* Data for this exercise *
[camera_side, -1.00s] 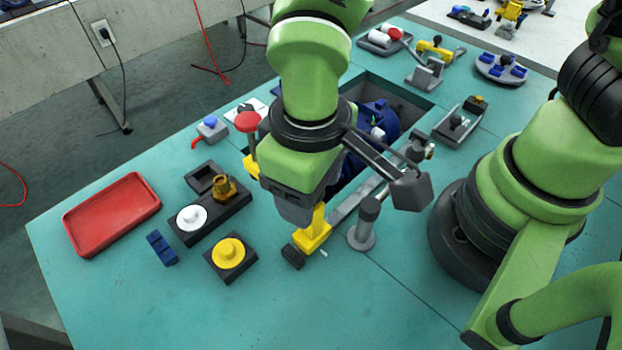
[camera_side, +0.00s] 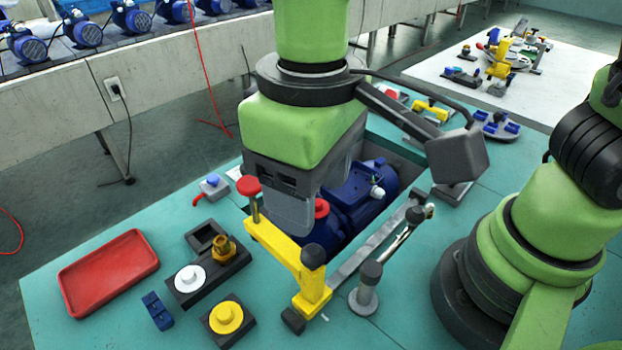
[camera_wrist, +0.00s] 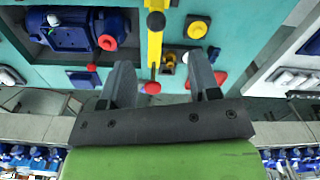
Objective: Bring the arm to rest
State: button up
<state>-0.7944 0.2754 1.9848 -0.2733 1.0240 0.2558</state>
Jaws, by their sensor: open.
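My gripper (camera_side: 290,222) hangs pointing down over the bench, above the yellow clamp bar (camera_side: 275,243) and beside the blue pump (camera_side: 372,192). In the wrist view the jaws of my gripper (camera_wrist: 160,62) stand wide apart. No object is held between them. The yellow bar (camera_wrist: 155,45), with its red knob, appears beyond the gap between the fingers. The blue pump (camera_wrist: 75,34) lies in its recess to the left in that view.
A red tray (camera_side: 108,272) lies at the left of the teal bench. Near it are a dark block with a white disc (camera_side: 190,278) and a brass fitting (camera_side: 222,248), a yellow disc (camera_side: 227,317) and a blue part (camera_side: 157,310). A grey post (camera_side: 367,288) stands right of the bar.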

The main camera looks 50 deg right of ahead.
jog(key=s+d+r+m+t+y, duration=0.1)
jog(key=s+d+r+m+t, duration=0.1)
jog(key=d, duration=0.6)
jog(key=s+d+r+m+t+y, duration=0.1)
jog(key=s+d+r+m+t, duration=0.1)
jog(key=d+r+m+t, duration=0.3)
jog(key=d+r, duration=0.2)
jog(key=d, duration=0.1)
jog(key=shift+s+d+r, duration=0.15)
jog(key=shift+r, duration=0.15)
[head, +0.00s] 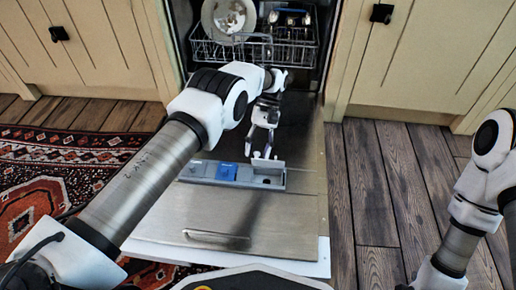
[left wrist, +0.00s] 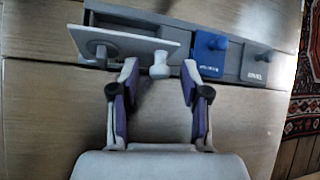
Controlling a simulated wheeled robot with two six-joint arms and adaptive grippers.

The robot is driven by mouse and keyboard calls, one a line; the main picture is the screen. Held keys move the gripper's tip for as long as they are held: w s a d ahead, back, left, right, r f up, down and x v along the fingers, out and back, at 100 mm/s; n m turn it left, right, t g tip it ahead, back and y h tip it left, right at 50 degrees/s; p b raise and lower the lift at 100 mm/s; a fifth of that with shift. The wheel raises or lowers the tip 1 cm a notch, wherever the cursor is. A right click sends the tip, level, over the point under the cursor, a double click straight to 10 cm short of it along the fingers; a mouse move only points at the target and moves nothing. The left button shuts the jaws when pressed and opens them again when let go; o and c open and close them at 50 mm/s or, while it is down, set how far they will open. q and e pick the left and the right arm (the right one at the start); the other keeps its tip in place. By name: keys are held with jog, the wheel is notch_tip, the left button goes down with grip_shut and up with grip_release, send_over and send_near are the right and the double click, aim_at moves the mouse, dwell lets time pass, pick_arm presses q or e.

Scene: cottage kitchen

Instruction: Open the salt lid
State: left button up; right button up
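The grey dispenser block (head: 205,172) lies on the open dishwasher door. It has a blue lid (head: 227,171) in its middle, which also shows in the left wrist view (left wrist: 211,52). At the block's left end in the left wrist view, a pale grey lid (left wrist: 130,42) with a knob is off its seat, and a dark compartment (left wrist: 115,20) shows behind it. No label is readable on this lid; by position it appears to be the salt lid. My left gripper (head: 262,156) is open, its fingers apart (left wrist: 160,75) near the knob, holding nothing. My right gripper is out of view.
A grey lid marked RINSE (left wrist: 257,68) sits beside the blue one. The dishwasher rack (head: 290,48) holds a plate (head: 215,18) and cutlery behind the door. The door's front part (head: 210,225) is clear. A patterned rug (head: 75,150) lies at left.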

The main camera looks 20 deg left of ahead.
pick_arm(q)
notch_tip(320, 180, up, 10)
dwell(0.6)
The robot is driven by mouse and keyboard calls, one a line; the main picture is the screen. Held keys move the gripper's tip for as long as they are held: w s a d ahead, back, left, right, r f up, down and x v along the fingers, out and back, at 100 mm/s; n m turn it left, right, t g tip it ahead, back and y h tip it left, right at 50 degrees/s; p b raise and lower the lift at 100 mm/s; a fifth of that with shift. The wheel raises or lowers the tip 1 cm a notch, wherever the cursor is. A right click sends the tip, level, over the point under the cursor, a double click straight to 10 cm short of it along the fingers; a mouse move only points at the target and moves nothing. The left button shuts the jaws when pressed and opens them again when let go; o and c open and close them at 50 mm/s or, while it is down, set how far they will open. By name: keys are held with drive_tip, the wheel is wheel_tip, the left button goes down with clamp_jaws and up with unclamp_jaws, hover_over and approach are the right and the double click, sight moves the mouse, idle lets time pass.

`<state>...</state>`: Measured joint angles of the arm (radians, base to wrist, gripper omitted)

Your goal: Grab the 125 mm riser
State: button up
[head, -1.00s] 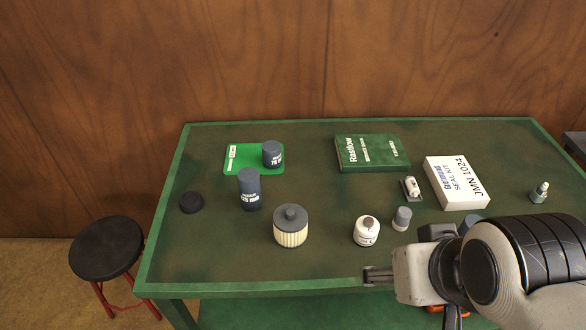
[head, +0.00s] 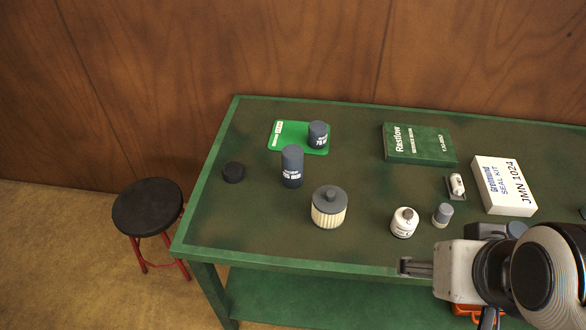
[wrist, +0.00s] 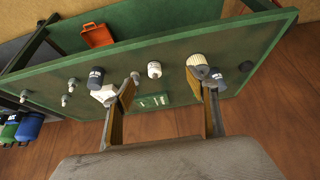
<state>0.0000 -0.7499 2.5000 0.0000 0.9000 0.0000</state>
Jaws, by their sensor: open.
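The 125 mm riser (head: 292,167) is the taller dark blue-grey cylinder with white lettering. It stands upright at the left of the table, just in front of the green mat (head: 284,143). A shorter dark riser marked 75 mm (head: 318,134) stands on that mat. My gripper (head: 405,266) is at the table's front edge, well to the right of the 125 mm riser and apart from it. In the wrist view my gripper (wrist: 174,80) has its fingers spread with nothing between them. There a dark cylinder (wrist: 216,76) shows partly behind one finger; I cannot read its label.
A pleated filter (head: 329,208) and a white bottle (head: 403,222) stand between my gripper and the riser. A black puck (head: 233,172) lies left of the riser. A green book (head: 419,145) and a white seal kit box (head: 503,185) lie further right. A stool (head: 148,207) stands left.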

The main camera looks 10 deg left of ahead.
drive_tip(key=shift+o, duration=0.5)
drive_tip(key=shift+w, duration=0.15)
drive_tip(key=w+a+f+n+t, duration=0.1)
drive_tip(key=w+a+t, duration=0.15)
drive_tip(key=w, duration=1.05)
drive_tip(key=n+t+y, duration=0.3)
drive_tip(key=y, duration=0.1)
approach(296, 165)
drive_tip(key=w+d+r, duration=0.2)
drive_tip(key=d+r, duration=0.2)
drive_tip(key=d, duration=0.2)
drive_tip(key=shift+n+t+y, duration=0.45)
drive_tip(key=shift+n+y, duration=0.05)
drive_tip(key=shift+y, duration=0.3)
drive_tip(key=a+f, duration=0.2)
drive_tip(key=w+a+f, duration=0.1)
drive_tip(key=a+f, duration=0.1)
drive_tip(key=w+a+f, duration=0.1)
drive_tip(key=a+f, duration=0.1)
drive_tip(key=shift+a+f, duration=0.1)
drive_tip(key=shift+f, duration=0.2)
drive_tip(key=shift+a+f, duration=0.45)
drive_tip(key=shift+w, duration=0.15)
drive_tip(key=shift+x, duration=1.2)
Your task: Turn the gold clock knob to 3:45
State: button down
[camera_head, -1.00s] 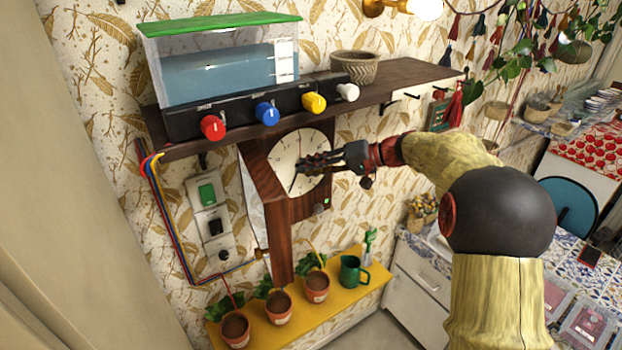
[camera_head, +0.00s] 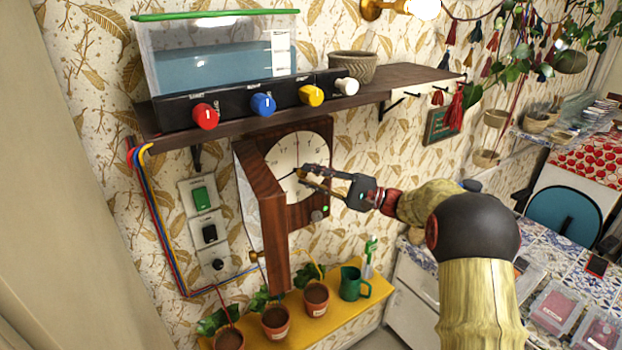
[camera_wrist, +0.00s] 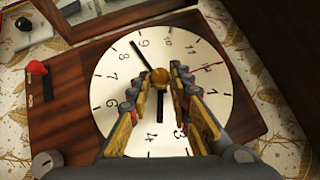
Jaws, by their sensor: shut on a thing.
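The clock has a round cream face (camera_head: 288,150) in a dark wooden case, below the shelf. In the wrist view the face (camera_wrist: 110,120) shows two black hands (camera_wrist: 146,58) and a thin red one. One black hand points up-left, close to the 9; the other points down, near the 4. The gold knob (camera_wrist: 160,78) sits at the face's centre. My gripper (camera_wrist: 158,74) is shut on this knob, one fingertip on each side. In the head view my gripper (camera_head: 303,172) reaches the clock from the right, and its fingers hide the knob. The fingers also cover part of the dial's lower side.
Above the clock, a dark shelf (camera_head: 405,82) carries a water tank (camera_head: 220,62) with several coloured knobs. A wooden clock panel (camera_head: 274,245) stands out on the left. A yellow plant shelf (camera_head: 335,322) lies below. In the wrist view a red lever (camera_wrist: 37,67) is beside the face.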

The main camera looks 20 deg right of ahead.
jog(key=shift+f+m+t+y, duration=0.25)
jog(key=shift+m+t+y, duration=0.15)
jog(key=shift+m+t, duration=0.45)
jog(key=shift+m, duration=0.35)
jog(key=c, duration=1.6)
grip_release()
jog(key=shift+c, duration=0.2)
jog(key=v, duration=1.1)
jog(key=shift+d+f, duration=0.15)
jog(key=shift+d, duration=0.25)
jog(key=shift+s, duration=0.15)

* Given instruction *
Output nothing except the lines from the one containing "Your goal: Grab the 125 mm riser" through the one containing "<state>0.0000 -0.7499 2.5000", both kept, with the pictures removed.

* Output below *
Your goal: Grab the 125 mm riser
State: button up
[head, -1.00s] 
[head, +0.00s] 
[wrist, +0.00s] 
<state>0.0000 -0.7499 2.5000 0.0000 0.9000 0.0000</state>

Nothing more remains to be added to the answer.